(Recorded data)
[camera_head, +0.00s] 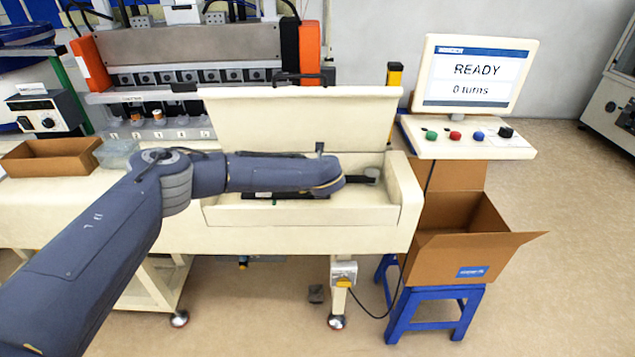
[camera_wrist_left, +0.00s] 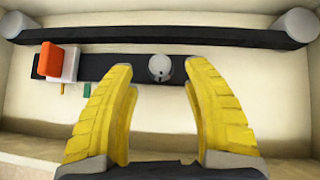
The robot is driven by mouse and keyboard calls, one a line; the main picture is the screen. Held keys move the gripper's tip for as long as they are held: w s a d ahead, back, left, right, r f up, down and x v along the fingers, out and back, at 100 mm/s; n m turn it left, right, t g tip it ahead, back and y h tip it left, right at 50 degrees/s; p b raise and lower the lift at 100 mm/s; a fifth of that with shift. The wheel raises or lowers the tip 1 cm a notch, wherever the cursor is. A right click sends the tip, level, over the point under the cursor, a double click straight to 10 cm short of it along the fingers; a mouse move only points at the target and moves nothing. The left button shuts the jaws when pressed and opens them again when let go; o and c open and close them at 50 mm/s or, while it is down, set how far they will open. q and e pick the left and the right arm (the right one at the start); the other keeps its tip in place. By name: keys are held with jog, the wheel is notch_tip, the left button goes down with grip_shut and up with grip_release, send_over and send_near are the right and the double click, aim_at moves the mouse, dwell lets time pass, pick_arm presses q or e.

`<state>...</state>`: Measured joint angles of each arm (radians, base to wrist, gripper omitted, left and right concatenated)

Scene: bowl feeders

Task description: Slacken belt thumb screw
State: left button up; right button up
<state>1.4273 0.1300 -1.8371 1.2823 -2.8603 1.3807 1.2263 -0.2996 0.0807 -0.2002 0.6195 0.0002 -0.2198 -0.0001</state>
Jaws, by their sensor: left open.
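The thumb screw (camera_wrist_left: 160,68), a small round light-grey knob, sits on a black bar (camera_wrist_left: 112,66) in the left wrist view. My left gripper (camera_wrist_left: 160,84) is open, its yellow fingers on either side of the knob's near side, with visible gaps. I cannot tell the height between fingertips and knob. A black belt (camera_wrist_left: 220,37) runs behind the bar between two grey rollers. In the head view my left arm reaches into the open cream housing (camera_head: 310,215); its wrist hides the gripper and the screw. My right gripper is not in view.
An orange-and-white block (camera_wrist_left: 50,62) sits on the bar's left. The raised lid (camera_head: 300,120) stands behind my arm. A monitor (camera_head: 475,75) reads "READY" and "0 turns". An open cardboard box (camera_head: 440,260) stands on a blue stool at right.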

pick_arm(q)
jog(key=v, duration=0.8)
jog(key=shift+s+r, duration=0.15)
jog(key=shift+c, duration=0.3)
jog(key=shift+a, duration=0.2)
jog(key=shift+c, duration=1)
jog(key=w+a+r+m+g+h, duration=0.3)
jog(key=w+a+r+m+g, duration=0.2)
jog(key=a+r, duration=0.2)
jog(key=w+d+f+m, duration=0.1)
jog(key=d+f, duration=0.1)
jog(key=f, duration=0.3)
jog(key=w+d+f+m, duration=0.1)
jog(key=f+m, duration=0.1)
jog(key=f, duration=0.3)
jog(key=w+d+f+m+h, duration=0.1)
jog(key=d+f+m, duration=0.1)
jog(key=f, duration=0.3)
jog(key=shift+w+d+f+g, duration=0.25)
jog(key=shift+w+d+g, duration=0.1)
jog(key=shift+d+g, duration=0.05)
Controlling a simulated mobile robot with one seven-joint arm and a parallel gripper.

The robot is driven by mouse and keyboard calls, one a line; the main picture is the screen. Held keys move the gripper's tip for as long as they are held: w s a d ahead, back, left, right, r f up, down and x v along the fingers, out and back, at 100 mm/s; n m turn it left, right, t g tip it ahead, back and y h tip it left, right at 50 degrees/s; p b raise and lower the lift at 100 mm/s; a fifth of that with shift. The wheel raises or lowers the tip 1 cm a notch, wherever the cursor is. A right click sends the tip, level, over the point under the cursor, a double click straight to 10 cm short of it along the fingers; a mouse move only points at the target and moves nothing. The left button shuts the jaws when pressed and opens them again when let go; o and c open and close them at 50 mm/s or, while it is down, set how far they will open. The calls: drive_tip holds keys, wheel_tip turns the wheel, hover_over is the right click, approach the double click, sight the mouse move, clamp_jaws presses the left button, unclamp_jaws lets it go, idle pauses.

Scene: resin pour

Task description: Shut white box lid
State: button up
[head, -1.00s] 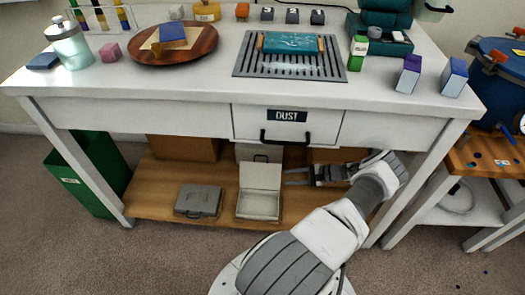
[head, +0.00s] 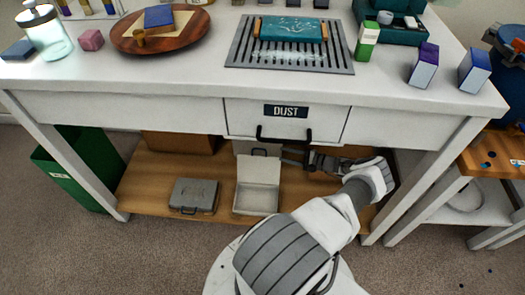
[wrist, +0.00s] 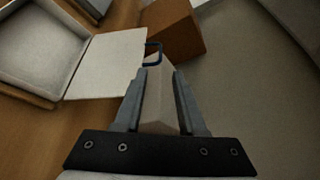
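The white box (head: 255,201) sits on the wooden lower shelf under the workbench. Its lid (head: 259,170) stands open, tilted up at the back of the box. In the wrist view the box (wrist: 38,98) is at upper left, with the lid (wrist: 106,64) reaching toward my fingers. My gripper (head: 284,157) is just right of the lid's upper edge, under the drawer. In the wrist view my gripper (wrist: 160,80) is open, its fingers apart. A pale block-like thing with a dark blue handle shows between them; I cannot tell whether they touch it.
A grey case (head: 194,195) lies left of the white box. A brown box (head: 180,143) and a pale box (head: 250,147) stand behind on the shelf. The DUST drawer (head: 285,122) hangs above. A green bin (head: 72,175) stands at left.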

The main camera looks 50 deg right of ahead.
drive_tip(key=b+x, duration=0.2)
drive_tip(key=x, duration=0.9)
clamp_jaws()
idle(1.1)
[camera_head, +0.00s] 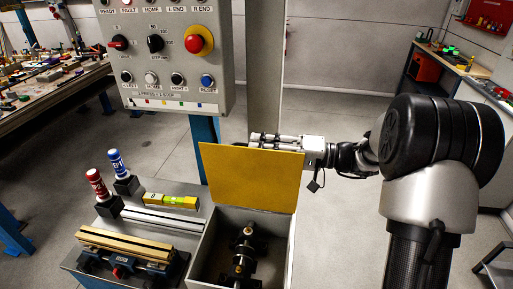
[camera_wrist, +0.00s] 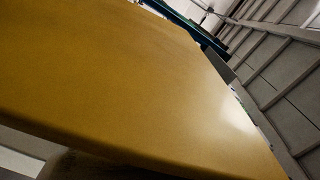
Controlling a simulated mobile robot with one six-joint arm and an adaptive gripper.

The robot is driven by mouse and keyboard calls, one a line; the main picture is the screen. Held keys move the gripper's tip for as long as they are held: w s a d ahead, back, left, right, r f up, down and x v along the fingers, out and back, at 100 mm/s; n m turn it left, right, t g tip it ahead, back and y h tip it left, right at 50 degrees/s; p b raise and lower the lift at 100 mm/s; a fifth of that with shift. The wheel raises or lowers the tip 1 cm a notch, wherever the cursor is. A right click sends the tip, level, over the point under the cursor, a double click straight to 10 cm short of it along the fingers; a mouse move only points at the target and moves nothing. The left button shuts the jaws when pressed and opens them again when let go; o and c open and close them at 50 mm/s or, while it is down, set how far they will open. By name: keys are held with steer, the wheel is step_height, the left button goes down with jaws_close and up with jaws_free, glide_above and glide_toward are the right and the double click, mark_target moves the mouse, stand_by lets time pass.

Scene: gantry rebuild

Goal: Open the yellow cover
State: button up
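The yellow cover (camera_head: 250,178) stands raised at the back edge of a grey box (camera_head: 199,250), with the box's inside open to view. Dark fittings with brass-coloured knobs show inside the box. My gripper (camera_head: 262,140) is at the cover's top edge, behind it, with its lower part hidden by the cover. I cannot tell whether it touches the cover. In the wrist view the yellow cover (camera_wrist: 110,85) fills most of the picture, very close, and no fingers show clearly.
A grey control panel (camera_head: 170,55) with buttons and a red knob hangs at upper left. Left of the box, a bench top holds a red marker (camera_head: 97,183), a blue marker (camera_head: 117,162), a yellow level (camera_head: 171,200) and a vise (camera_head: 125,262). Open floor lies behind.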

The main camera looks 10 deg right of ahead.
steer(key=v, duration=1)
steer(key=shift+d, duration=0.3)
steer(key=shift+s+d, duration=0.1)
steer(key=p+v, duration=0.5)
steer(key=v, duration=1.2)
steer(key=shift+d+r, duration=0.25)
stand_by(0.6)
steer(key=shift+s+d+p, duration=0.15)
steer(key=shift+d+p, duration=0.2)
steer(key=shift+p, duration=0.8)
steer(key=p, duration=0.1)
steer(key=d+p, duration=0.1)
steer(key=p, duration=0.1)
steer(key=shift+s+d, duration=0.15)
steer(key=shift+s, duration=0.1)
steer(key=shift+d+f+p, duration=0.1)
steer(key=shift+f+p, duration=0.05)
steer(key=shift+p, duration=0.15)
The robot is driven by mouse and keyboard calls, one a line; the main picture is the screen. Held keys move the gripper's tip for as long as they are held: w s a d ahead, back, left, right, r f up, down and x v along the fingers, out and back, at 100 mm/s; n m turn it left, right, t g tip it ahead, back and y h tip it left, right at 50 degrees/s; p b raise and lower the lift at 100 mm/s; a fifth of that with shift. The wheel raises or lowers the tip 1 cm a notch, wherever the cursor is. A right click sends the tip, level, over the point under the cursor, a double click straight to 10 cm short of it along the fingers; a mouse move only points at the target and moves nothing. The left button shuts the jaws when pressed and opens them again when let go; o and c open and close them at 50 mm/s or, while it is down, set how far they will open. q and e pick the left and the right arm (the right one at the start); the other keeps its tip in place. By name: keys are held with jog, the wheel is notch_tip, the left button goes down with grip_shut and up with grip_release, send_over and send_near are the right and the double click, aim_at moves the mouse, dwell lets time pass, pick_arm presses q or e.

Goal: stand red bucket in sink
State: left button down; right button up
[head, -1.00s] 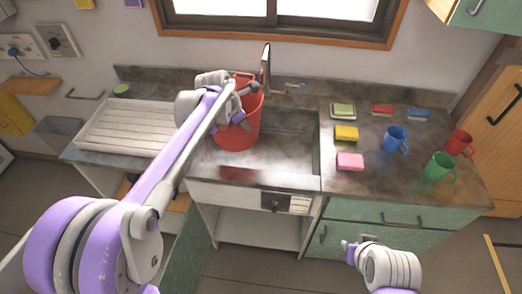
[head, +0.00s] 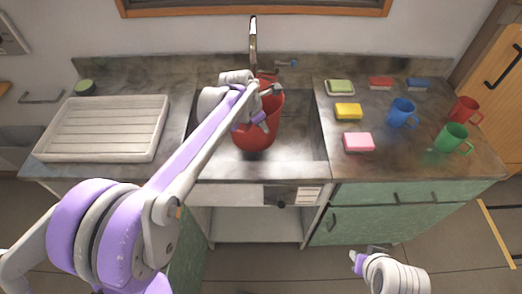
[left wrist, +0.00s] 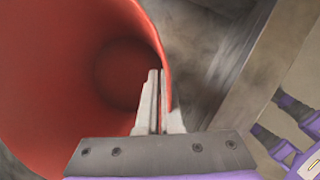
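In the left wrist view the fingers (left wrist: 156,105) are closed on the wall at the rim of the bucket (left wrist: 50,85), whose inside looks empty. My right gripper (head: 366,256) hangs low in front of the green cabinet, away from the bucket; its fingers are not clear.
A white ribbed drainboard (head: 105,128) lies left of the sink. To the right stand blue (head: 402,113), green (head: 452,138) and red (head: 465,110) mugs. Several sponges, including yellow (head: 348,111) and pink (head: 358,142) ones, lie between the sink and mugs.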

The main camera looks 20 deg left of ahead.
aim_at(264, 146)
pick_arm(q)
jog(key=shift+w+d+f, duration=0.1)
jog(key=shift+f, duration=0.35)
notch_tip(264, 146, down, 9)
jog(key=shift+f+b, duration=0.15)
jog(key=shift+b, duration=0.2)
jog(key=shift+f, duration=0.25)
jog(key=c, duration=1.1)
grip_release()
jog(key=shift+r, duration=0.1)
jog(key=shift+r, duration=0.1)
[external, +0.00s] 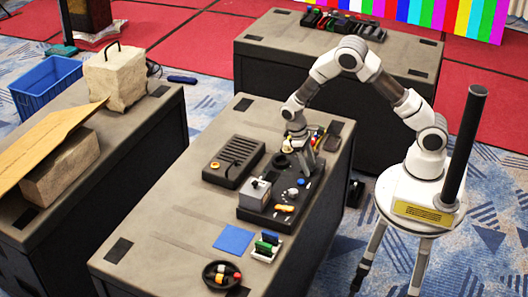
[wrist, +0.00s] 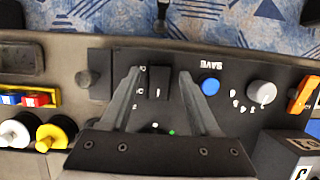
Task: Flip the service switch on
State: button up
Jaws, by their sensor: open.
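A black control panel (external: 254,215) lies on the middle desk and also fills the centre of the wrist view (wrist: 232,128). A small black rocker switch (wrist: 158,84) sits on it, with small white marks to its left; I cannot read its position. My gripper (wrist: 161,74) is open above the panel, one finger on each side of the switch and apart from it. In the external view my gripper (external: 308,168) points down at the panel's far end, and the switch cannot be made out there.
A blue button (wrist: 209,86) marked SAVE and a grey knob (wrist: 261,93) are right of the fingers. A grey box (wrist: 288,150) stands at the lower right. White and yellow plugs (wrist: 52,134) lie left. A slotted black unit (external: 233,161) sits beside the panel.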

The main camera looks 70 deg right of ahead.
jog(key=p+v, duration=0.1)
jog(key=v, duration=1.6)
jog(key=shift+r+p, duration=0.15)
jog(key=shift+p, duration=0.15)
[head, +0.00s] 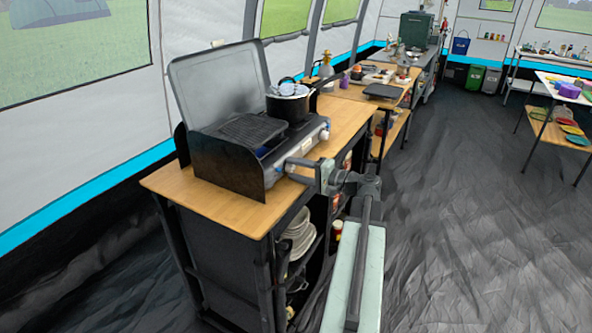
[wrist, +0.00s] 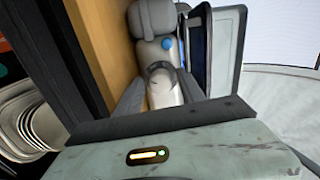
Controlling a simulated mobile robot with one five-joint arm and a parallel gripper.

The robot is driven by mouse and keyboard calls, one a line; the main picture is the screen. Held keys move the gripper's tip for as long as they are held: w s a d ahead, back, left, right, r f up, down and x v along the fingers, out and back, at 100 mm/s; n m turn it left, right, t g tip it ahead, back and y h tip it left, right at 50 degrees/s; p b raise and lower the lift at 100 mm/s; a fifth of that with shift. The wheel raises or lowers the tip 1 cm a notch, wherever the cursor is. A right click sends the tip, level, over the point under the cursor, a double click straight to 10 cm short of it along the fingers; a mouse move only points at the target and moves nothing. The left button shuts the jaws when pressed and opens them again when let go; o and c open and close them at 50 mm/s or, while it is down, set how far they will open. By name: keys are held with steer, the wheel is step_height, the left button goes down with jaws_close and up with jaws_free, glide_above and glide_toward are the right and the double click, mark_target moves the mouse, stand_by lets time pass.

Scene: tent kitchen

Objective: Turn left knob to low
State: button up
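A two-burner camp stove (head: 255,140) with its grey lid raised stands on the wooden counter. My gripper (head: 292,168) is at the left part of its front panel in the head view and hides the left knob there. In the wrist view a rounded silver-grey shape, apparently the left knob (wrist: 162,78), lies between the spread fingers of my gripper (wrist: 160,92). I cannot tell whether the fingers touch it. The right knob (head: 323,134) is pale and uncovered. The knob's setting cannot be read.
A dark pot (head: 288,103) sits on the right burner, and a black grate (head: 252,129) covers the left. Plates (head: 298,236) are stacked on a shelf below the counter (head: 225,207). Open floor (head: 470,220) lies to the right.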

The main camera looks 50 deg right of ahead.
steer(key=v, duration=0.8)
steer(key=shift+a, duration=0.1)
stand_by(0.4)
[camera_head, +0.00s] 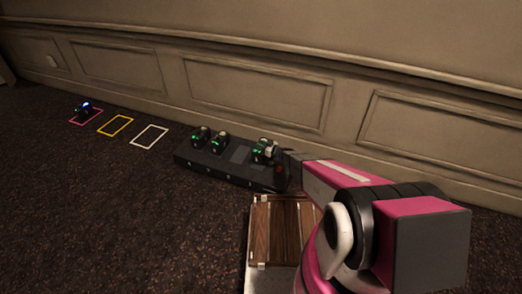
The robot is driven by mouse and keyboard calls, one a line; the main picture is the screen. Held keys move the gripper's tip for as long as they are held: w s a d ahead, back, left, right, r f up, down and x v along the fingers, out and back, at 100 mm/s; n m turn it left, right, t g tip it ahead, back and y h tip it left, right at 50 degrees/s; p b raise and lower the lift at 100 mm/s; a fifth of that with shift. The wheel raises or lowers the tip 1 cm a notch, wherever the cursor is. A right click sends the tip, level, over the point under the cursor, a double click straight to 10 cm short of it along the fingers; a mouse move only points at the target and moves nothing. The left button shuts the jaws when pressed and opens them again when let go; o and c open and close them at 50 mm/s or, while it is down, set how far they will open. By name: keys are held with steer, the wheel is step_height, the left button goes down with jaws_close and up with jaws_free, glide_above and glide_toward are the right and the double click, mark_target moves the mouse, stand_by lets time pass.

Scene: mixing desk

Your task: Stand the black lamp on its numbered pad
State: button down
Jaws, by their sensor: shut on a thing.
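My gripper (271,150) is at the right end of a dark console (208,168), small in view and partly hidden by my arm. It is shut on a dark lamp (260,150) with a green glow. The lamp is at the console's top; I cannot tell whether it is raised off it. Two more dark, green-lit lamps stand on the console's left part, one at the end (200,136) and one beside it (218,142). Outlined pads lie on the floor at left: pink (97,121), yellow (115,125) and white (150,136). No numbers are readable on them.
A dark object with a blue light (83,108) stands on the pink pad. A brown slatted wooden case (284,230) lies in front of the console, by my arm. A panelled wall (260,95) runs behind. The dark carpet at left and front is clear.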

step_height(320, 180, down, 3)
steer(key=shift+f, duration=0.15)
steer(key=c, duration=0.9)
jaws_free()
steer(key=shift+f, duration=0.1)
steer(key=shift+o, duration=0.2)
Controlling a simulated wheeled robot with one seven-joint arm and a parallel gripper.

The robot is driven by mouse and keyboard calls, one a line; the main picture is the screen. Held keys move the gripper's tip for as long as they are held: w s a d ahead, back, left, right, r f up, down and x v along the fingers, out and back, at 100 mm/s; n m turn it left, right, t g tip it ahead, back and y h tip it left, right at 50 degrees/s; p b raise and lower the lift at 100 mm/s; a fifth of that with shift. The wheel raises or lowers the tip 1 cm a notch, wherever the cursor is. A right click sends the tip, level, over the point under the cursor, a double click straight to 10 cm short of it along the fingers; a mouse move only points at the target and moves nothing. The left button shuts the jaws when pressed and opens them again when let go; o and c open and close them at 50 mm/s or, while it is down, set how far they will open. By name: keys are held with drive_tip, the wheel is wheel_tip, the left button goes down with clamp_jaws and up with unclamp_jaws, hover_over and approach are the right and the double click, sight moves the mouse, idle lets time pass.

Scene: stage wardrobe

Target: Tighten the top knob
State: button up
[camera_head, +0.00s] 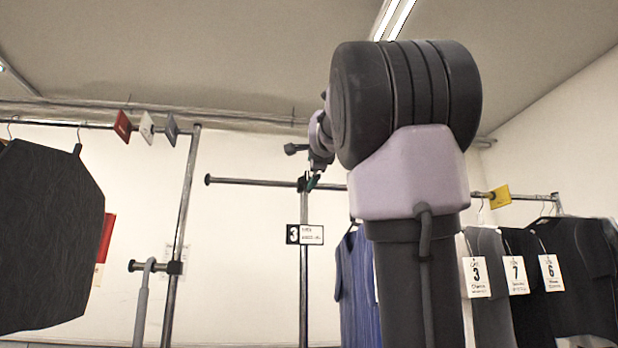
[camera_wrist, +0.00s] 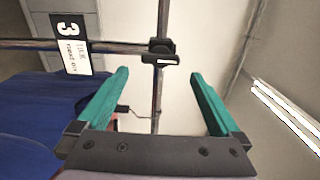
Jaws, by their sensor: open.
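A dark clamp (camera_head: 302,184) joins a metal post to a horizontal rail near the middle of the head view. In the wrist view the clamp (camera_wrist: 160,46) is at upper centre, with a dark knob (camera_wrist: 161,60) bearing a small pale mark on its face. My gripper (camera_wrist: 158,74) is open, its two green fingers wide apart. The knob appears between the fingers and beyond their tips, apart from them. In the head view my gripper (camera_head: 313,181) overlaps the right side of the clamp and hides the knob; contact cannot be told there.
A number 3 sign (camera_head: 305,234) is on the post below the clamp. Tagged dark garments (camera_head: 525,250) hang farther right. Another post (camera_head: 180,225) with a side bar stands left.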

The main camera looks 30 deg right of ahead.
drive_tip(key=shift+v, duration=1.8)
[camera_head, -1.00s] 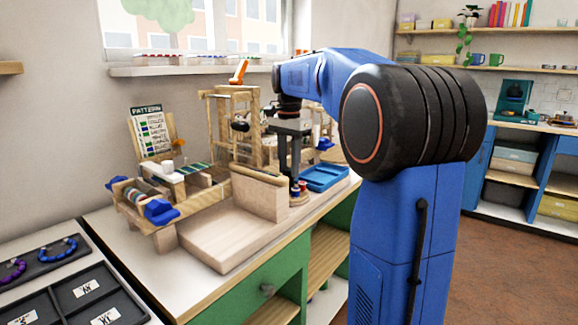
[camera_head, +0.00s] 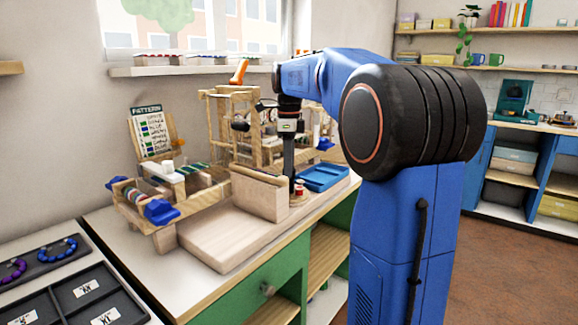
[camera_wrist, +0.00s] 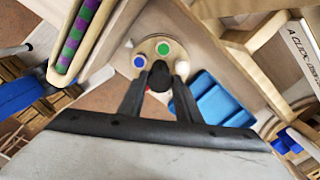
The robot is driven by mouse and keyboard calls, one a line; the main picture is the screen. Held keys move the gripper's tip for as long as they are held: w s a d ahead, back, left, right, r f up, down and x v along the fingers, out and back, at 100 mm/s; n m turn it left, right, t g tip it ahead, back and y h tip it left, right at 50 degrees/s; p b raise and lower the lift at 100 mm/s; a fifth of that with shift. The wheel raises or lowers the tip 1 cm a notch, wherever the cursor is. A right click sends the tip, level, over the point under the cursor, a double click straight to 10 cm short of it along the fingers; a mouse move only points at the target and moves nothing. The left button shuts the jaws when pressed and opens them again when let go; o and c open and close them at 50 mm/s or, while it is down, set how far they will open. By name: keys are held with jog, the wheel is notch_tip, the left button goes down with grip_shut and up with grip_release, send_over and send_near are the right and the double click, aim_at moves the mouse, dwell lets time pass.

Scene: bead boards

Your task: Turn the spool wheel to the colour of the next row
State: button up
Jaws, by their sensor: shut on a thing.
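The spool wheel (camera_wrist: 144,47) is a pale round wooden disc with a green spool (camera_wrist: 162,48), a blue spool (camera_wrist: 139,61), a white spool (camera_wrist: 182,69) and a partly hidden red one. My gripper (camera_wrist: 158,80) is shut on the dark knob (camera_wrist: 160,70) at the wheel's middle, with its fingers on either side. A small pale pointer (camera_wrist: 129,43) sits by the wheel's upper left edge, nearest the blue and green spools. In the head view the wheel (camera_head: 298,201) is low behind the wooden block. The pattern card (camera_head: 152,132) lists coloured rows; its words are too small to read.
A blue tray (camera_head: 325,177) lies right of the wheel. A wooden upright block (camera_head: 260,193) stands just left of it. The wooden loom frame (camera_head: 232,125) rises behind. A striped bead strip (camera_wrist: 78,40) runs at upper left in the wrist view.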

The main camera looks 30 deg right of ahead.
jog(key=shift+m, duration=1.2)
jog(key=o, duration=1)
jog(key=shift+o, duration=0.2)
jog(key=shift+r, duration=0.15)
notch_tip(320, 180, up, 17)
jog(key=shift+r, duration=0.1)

Exercise:
Among the entries above, identify all lines with "Your" and copy them.

Answer in full:
Your task: Stand the black lamp on its numbered pad
Your task: Turn the spool wheel to the colour of the next row

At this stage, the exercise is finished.